Now, this makes sense with regards to the title (Mark Coppenger going mad), for it you click on the bold-faced "bully" link, it takes you here, which is the ABP article which reports of Coppenger being fired from his position as President of Midwestern Baptist Theological Seminary in 1999 because of inappropriate expressions of anger which caused "irreparable damage" to the seminary. Now, I understand that many feel like Coppenger wrongly addressed the character and motives of Donald Miller in his lecture and critique, but is this subtle, yet seriously retributive attack the way to go about this? Is this to shame Dr. Coppenger for yet "going mad" again as reminiscent of 1999? This can't help but be the case, given that the five "issues" is sandwich between the beginning statements ("Mark Coppenger, former president of a seminary somewhere") and the ending statement ("standing up to a bully"). I don't know what to think about all this honestly. I haven't read all of Donald Miller's books, nor I have kept up on all the conversation happening in recent years. I do know Dr. Coppenger as a professor, although this is in no way to defend him or his lecture. Actually, I tend to agree with Thorn that Coppenger would have a more substantive argument and larger audience had he avoided unnecessary rhetoric ("blue states, blue jello, blue ice, etc.") and stuck with the content of the book. In the future, I presume others will write a review or possibly speak about BLJ (or his other books) in a negative light; in light of this expectation, I hope that both parties will handle the exchange in a more mature and charitable manner.


Blogger Jimmy said...

Eh. The content of BLJ is not contained well in my recent memory, but I recently let a very-much-Reformed friend of mine borrow it and he loved it. I really don't understand what the deal is with the book (it's not a theology book, by the way, so you can't really file it under "Theology" and then critique it based on that). I'm going to reread it and review it when I get it back from my other very-much-Reformed friend that has it and is enjoying it.

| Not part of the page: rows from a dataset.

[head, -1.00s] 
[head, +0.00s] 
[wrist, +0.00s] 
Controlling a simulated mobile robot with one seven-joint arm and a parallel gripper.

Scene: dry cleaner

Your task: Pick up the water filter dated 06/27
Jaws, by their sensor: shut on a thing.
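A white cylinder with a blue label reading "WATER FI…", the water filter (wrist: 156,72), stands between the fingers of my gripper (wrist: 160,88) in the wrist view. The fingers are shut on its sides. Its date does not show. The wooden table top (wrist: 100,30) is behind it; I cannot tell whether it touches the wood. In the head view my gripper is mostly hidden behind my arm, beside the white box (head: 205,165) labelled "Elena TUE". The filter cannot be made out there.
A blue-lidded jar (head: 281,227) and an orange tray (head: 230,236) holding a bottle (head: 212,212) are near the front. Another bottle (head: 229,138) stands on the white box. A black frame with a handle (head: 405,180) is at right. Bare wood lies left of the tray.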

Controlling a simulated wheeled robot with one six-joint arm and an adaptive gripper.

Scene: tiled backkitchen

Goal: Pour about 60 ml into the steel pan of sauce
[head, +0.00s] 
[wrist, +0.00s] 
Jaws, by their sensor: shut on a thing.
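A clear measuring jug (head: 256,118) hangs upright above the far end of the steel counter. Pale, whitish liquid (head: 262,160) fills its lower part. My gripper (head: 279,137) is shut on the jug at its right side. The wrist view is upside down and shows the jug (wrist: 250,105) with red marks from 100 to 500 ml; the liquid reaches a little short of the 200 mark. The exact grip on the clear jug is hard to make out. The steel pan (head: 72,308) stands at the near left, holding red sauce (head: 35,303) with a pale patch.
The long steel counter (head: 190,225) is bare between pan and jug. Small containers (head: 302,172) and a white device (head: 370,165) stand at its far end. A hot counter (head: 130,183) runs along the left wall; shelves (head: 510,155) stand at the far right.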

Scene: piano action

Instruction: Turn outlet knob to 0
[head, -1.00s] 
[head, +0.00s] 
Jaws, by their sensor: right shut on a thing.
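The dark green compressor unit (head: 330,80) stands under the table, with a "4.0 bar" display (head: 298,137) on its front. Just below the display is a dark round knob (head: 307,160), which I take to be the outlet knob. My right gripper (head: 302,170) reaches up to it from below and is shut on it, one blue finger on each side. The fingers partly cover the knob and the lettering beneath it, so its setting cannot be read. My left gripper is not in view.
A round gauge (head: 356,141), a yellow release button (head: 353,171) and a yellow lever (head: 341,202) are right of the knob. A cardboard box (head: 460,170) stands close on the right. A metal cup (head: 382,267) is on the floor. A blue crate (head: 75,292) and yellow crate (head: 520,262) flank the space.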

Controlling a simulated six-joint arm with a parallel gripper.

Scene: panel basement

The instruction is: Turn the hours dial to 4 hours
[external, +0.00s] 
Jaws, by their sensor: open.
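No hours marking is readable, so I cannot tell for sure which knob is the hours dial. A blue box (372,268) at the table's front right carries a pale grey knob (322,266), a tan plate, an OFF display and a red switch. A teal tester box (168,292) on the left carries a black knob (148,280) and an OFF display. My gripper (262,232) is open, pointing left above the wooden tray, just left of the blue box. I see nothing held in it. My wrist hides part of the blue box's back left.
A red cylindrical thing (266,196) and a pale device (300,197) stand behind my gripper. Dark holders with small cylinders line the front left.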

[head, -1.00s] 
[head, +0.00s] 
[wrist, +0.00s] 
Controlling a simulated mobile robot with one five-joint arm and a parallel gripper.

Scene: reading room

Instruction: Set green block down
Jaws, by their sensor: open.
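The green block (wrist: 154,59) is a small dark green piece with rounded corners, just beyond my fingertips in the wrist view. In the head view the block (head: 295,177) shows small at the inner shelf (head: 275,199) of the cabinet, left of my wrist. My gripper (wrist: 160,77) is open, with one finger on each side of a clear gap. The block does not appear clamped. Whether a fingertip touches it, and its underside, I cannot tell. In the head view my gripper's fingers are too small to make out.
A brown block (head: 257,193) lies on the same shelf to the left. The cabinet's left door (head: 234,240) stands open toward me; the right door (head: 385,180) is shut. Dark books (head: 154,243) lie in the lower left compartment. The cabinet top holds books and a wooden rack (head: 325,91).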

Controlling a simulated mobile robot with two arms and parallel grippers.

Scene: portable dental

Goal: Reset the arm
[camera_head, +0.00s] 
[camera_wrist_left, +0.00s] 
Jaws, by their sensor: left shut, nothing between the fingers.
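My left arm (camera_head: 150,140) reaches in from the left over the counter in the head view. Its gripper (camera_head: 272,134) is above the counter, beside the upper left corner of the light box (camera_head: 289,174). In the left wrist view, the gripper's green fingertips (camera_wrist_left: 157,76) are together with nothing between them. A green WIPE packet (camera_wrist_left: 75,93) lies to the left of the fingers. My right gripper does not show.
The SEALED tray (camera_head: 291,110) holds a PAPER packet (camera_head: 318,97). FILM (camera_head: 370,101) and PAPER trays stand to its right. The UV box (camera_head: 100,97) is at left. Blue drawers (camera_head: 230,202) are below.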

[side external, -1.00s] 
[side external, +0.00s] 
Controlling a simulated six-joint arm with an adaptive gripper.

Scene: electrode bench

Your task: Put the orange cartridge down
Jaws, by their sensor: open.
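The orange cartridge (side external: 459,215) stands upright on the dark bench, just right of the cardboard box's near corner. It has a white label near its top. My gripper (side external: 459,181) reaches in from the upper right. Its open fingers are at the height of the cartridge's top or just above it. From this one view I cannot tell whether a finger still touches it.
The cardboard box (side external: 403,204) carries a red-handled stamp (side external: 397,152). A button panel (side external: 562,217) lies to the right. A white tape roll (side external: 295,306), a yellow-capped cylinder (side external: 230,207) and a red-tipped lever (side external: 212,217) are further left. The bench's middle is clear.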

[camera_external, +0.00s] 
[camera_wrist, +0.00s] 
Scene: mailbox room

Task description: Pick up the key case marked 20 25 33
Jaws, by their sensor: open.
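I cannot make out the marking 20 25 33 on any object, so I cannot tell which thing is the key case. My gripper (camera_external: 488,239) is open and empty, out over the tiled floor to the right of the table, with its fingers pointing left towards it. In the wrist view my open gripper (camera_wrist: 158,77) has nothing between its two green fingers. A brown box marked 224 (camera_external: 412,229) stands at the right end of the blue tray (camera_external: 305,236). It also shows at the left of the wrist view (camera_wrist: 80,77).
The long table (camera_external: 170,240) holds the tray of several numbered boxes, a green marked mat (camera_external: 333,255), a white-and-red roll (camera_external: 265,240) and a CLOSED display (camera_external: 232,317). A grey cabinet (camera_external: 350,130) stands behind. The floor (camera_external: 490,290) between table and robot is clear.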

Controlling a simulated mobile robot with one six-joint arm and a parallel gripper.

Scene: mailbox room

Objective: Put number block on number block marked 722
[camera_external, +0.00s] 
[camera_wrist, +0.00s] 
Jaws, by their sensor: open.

But speaking of the topic at hand, I did not listen to Coppenger's lecture but I DID read Thorn's critique (good points) and the discussion that followed (more good points). Didn't sound like the lecture was really worth my time. I think Miller is a very gifted writer, so his "reaction" at Burnside was, well, a little weird. Sarcasm is good and all, but I'd have liked a more substantive response. Oh, well.

Thank you for the links.

3/16/2006 08:08:00 PM

Blogger Timmy said...


While I am interested in reading BLJ, I simply don't have the time right now (I am sunk in the Puritans!). I do not feel like I can in good conscience say anything for or against it when I have not had first-hand interaction with it. I will say that I have interacted with folks on both sides, with both having good points to make.

I am, however, going to respond a little to what I heard on the interview, in particular with postmodernism, propositional truth, and systematic theology. I think I might do a second post regarding the "gospel understood relationally", the ethical aspect of salvation, and the similarities to modern-day religious pluralism. That's the minus side. On the plus side, I agree with what most are saying, about the terrible absence of social justice in conservative evangelicalism, the balance between head, heart, and hands, the distinction between biblical and political allegiances, etc. This has been expounded on my several people, and for the sake of redundancy, I will leave it at that.

As with everyone else I assume, life is pretty busy right now, but I hope to have something together after awhile.